***** Provided data *****
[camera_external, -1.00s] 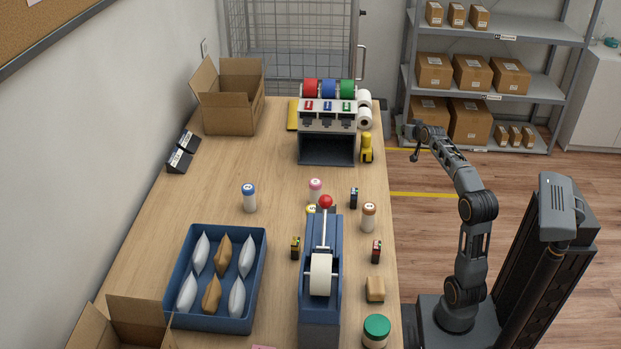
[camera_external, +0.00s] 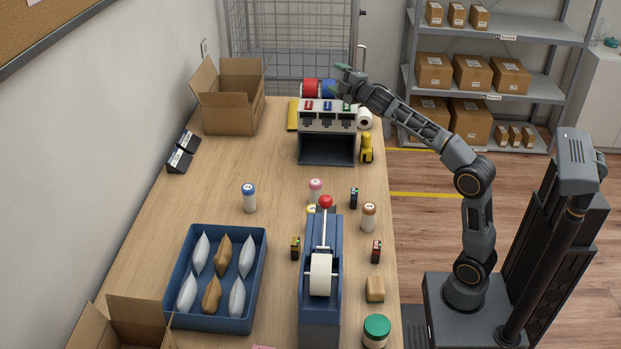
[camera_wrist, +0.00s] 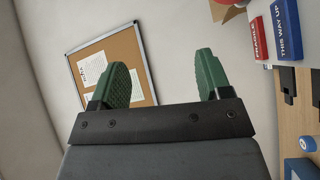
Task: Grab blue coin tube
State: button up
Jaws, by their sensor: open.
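The blue-capped coin tube (camera_external: 249,198) stands upright on the counter, left of the middle, behind the blue tray. A blue-capped item at the right edge of the wrist view (camera_wrist: 307,144) may be its top. My gripper (camera_external: 343,82) is raised in front of the label dispenser in the external view, well away from the tube and higher. In the wrist view, its green finger pads (camera_wrist: 163,82) are spread apart with nothing between them.
Pink-capped (camera_external: 315,190) and brown-capped tubes (camera_external: 369,217) stand right of the blue one. A blue tape dispenser (camera_external: 320,300) with a red knob stands near. The blue tray (camera_external: 180,322) holds several pouches. Label rolls sit atop a dispenser (camera_external: 327,150). Counter around the blue tube is clear.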

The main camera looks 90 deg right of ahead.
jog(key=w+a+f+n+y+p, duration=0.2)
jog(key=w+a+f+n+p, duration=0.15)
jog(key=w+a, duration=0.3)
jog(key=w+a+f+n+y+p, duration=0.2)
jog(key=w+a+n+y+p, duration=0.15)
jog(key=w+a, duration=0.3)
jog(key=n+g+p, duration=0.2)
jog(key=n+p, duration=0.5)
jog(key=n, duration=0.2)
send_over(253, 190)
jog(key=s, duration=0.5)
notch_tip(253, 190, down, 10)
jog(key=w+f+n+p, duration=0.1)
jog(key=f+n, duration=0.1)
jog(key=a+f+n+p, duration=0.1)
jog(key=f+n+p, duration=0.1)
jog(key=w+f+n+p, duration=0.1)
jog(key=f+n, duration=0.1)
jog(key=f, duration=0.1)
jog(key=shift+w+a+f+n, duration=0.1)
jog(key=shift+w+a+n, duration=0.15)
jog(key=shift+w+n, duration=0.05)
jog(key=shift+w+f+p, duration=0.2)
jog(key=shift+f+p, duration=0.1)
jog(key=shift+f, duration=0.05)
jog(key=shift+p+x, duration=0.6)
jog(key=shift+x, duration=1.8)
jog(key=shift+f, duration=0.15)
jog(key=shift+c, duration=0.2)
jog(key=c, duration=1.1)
*****
## Problem requirements
Reproduce the whole listing exactly, but not the images in it.

## Answer below
[camera_external, -1.00s] 
[camera_external, +0.00s] 
[camera_wrist, +0.00s] 
Task: Grab blue coin tube
State: button up
Jaws, by their sensor: open.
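The blue-capped coin tube (camera_external: 249,198) stands upright on the counter, left of the middle, behind the blue tray. A blue-capped item at the right edge of the wrist view (camera_wrist: 307,144) may be its top. My gripper (camera_external: 343,82) is raised in front of the label dispenser in the external view, well away from the tube and higher. In the wrist view, its green finger pads (camera_wrist: 163,82) are spread apart with nothing between them.
Pink-capped (camera_external: 315,190) and brown-capped tubes (camera_external: 369,217) stand right of the blue one. A blue tape dispenser (camera_external: 320,300) with a red knob stands near. The blue tray (camera_external: 180,322) holds several pouches. Label rolls sit atop a dispenser (camera_external: 327,150). Counter around the blue tube is clear.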

The main camera looks 90 deg right of ahead.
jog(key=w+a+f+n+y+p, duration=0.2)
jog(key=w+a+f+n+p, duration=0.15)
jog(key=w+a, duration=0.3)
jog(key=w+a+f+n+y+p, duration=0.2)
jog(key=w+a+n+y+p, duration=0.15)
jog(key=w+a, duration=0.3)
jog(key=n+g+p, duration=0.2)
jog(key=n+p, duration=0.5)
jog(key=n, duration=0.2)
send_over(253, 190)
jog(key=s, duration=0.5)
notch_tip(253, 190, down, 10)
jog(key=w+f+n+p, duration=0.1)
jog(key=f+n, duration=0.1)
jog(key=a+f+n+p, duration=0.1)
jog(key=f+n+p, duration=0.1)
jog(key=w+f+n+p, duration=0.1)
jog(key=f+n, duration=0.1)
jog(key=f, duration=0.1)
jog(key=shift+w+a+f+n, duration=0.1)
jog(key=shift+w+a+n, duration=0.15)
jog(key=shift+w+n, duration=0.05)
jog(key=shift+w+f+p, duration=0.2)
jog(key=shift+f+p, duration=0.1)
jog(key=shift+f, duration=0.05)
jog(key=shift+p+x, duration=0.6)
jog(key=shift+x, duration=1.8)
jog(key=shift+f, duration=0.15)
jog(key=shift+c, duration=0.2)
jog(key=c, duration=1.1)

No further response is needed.